How to Buy a Love of Reading (Teen)

Released May 2009

Reviewed by Tracy Farnsworth

The formation of HOW TO BUY A LOVE OF READING links back to a discussion between the author and one of her students who'd never "read any book she liked." The author sets high expectations by stating she wanted to "write a book that a girl like that would like." I actually understand where the female student is coming from. In middle school, I loved reading. I always had Lois Duncan in my backpack. In high school, teachers deemed books of that nature as juvenile and mandatory reading assignments began. Three years running, I was assigned Romeo and Juliet. Rarely did I like anything we were told to read. In the end, I spent high school avoiding books. Today, I read at least two books per week. There's something to be said about free choice.

In HOW TO BUY A LOVE OF READING, the author taps into a Gossip Girl world. Carley Wells lives in Long Island. She's overweight, much to her size double-zero mother's dismay; is in love with her best friend, Hunter, of many years; and is generally accepted into the elite world of Long Island's Fox Glen because her father is the famous inventor of the Marvel-Bra entitling them to impressive wealth.

Carley's parents, like many of the other Fox Glen parents, are clueless at parenting. Between Carley's mother's snide comments about her fat daughter and her father's ignorance into the pain Carley endures because of those comments, Carley's sole support comes from Hunter, who is addicted to booze, Vicodin and F. Scott Fitzgerald. Hunter's passion for literature is lost on Carley. In fact, Carley writes for a school assignment asking about her favorite book that she's "never met one she liked." In an artsy community that one comment is concerning to her parents. For Carley's 16th birthday, they hire a novelist to write a story Carley will adore.

While I have my dreams of wealth, every time I read a book about the wealthy, I start to wonder if they really are that shallow. Honestly, I pitied Carley and hated most of the remaining characters. It's hard to enjoy a book when the characters turn you off. Hunter's mother leads the pack because she's a vapid airhead who should have recognized the trouble her son was in. When he's sober, which isn't often, Hunter had tremendous potential. I'd hoped for a more satisfying ending, but I guess what's done is done.

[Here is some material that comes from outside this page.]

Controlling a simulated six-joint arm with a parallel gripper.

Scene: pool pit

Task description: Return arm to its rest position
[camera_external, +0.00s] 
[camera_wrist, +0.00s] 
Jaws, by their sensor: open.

This leads me to wonder if teens will like this book. It does have that Gossip Girl appeal, but the vocabulary is better and it gives insight into the structure of a novel. But, I'm not sure the average teen really cares about the formation of a book. It comes off, at times, as a writing lesson defeating the entertainment value. Yet, I still found myself intrigued to see where the story would go.

The book is being marketed as teen fiction. Parents should note drugs, sex and alcohol are prominent features in the book just as they are in life. Some parents try to keep their children from reading certain material, a practice with which I disagree. I do recommend reading the book with your teen and being ready to use the material as an opportunity to have a candid discussion on issues that teens face.